[TASK GOAL]
Scan the material below for lines with the word "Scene" and report how many there are, with nothing added.

....................

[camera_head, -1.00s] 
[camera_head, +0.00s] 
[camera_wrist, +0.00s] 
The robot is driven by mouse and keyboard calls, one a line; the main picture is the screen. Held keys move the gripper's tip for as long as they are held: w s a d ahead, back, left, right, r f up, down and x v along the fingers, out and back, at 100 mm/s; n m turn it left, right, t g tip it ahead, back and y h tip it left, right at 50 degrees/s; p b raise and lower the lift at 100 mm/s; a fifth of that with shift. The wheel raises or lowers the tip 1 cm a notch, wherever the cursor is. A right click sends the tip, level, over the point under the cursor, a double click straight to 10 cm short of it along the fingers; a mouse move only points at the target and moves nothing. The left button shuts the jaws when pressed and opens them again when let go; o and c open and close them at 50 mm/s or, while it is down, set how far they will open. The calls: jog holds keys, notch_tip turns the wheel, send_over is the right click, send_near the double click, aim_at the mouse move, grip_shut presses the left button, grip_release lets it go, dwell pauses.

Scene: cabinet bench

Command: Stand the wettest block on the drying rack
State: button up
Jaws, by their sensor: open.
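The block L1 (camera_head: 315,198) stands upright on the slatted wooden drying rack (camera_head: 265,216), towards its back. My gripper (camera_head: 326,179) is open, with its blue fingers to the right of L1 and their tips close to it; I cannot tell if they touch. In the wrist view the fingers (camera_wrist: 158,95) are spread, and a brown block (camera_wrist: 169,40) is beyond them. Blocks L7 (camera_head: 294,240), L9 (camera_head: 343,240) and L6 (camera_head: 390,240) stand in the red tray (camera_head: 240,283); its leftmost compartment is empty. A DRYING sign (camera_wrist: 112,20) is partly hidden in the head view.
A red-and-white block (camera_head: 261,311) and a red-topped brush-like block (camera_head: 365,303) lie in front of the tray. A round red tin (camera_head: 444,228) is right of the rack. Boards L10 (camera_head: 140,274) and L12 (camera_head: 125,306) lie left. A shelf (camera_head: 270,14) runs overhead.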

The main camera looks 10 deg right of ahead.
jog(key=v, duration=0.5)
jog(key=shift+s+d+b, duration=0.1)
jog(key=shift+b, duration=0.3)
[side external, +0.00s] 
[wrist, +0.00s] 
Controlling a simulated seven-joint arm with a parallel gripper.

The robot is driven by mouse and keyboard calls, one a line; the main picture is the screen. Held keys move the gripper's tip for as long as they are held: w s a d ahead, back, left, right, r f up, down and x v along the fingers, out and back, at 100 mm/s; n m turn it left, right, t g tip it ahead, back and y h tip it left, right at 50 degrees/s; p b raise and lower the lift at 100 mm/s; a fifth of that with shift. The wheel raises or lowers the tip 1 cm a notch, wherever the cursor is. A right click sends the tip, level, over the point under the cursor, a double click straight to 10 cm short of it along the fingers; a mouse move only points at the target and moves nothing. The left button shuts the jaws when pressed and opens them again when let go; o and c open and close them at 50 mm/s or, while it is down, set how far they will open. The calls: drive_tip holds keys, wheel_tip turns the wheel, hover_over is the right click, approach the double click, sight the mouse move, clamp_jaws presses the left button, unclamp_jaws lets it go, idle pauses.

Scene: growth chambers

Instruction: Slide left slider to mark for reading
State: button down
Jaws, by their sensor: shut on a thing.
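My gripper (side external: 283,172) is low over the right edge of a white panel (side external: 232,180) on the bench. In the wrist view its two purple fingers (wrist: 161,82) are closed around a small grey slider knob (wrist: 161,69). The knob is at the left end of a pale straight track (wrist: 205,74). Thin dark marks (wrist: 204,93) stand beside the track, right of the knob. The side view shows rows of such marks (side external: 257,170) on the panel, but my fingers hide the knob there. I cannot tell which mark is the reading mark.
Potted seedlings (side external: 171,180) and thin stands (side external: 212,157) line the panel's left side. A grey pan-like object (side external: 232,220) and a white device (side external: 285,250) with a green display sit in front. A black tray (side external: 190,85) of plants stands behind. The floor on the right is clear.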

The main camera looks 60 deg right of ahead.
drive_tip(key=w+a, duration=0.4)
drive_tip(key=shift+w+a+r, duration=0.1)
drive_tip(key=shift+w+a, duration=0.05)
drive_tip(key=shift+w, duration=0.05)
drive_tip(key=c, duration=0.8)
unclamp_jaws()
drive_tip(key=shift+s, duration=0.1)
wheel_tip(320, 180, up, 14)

....................

[RESULT OF THIS EXERCISE]
2